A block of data
==================================================

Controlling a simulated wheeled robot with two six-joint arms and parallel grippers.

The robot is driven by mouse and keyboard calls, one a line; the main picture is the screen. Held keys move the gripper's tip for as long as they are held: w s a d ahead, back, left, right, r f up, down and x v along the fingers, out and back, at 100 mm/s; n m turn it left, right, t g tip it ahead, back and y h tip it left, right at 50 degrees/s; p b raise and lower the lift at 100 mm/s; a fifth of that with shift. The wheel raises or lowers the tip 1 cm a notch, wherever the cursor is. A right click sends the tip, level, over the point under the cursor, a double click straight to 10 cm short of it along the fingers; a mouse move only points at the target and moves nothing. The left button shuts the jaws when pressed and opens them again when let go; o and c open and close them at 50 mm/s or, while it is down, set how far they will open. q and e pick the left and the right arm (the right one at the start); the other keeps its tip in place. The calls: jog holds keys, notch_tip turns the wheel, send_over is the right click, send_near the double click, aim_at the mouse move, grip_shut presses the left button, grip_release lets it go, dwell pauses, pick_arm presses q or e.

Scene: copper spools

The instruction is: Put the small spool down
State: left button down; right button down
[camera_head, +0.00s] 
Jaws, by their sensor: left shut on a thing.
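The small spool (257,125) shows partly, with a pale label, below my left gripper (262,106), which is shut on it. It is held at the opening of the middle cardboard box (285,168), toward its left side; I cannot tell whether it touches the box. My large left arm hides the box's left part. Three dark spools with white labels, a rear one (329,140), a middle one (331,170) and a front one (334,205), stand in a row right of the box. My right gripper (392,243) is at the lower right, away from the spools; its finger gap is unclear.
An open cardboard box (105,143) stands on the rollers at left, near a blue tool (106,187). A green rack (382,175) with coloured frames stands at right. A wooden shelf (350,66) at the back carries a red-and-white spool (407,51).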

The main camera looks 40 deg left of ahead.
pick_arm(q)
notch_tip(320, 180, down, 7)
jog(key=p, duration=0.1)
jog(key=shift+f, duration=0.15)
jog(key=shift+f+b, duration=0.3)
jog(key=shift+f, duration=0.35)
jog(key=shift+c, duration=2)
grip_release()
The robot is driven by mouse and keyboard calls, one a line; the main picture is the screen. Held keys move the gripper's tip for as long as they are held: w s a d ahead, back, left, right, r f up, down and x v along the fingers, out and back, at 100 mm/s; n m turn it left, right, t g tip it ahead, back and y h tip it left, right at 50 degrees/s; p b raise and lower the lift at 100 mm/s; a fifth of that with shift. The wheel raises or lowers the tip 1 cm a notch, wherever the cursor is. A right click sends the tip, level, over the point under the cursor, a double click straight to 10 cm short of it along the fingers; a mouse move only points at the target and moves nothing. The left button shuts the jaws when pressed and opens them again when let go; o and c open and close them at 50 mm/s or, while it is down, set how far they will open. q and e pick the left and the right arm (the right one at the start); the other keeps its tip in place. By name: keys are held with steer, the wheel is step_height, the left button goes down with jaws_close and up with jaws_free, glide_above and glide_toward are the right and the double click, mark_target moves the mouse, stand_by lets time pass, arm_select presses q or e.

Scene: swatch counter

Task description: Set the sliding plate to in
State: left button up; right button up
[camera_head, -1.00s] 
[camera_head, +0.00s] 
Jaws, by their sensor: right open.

==================================================

[Instructions to follow]: Output all of the data again. Match it exactly.

[Written response]:
Controlling a simulated wheeled robot with two six-joint arms and parallel grippers.

The robot is driven by mouse and keyboard calls, one a line; the main picture is the screen. Held keys move the gripper's tip for as long as they are held: w s a d ahead, back, left, right, r f up, down and x v along the fingers, out and back, at 100 mm/s; n m turn it left, right, t g tip it ahead, back and y h tip it left, right at 50 degrees/s; p b raise and lower the lift at 100 mm/s; a fifth of that with shift. The wheel raises or lowers the tip 1 cm a notch, wherever the cursor is. A right click sends the tip, level, over the point under the cursor, a double click straight to 10 cm short of it along the fingers; a mouse move only points at the target and moves nothing. The left button shuts the jaws when pressed and opens them again when let go; o and c open and close them at 50 mm/s or, while it is down, set how far they will open. q and e pick the left and the right arm (the right one at the start); the other keeps its tip in place. The calls: jog holds keys, notch_tip turns the wheel, send_over is the right click, send_near the double click, aim_at the mouse move, grip_shut presses the left button, grip_release lets it go, dwell pauses, pick_arm presses q or e.

Scene: copper spools

The instruction is: Put the small spool down
State: left button down; right button down
[camera_head, +0.00s] 
Jaws, by their sensor: left shut on a thing.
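The small spool (257,125) shows partly, with a pale label, below my left gripper (262,106), which is shut on it. It is held at the opening of the middle cardboard box (285,168), toward its left side; I cannot tell whether it touches the box. My large left arm hides the box's left part. Three dark spools with white labels, a rear one (329,140), a middle one (331,170) and a front one (334,205), stand in a row right of the box. My right gripper (392,243) is at the lower right, away from the spools; its finger gap is unclear.
An open cardboard box (105,143) stands on the rollers at left, near a blue tool (106,187). A green rack (382,175) with coloured frames stands at right. A wooden shelf (350,66) at the back carries a red-and-white spool (407,51).

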The main camera looks 40 deg left of ahead.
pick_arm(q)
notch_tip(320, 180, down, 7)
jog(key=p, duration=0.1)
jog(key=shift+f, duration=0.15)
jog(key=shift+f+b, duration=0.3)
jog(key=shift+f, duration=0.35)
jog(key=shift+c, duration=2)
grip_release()
The robot is driven by mouse and keyboard calls, one a line; the main picture is the screen. Held keys move the gripper's tip for as long as they are held: w s a d ahead, back, left, right, r f up, down and x v along the fingers, out and back, at 100 mm/s; n m turn it left, right, t g tip it ahead, back and y h tip it left, right at 50 degrees/s; p b raise and lower the lift at 100 mm/s; a fifth of that with shift. The wheel raises or lowers the tip 1 cm a notch, wherever the cursor is. A right click sends the tip, level, over the point under the cursor, a double click straight to 10 cm short of it along the fingers; a mouse move only points at the target and moves nothing. The left button shuts the jaws when pressed and opens them again when let go; o and c open and close them at 50 mm/s or, while it is down, set how far they will open. q and e pick the left and the right arm (the right one at the start); the other keeps its tip in place. By name: keys are held with steer, the wheel is step_height, the left button goes down with jaws_close and up with jaws_free, glide_above and glide_toward are the right and the double click, mark_target moves the mouse, stand_by lets time pass, arm_select presses q or e.

Scene: swatch counter

Task description: Set the sliding plate to in
State: left button up; right button up
[camera_head, -1.00s] 
[camera_head, +0.00s] 
Jaws, by their sensor: right open.

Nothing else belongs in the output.